## [DATA PROVIDED]
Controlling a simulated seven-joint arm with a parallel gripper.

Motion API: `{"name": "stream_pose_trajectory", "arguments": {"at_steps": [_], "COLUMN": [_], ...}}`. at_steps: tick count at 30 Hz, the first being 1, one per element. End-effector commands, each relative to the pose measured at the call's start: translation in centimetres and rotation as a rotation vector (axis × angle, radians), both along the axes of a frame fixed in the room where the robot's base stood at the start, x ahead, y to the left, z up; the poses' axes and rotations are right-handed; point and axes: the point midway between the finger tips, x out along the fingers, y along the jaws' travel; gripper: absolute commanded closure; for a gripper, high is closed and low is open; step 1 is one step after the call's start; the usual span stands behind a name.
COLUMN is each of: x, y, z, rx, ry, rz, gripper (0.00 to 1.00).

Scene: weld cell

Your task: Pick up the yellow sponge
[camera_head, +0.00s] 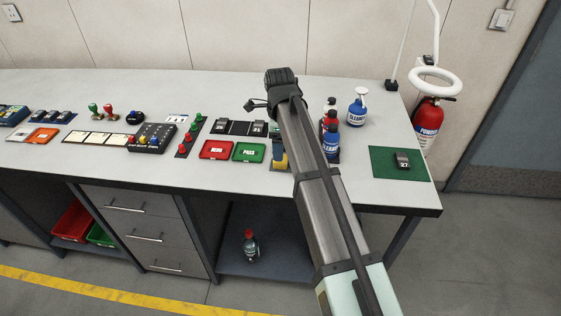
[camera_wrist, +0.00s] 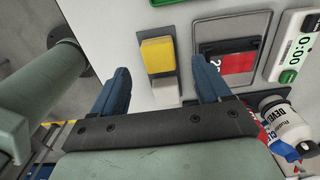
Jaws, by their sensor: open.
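In the head view, a small yellow patch (camera_head: 280,160) shows beside my arm, likely the sponge; my arm hides much of that spot, and the fingers are not clearly seen there.
Several bottles (camera_head: 331,142) stand close to the right of my arm. A green tray (camera_head: 249,152) and a red tray (camera_head: 216,150) lie to its left. A green mat (camera_head: 384,170) lies far right. A dark frame (camera_wrist: 232,72) sits right of the sponge in the wrist view.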

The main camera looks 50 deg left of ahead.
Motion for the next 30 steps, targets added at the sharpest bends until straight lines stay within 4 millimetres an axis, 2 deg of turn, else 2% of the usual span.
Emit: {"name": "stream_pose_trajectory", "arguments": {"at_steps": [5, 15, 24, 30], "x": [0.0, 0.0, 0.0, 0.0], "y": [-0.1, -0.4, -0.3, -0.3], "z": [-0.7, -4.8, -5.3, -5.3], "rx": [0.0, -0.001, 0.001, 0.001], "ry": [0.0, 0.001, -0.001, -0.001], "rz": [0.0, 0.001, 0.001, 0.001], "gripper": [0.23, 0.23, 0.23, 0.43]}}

## [THE EXERCISE]
Make an exact copy of the lines from the one that contains "behind a name." through the one that contains "Motion for the", both included, and no other lines. Pictures are skipped.

## [SOLUTION BELOW]
Motion API: `{"name": "stream_pose_trajectory", "arguments": {"at_steps": [_], "COLUMN": [_], ...}}`. at_steps: tick count at 30 Hz, the first being 1, one per element. End-effector commands, each relative to the pose measured at the call's start: translation in centimetres and rotation as a rotation vector (axis × angle, radians), both along the axes of a frame fixed in the room where the robot's base stood at the start, x ahead, y to the left, z up; the poses' axes and rotations are right-handed; point and axes: the point midway between the finger tips, x out along the fingers, y along the jaws' travel; gripper: absolute commanded closure; for a gripper, high is closed and low is open; step 1 is one step after the call's start; the usual span stands behind a name.
COLUMN is each of: x, y, z, rx, ry, rz, gripper (0.00 to 1.00).

Scene: weld cell

Your task: Pick up the yellow sponge
[camera_head, +0.00s] 
[camera_wrist, +0.00s] 
Jaws, by their sensor: open.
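In the head view, a small yellow patch (camera_head: 280,160) shows beside my arm, likely the sponge; my arm hides much of that spot, and the fingers are not clearly seen there.
Several bottles (camera_head: 331,142) stand close to the right of my arm. A green tray (camera_head: 249,152) and a red tray (camera_head: 216,150) lie to its left. A green mat (camera_head: 384,170) lies far right. A dark frame (camera_wrist: 232,72) sits right of the sponge in the wrist view.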

The main camera looks 50 deg left of ahead.
Motion for the next 30 steps, targets added at the sharpest bends until straight lines stay within 4 millimetres an axis, 2 deg of turn, else 2% of the usual span.

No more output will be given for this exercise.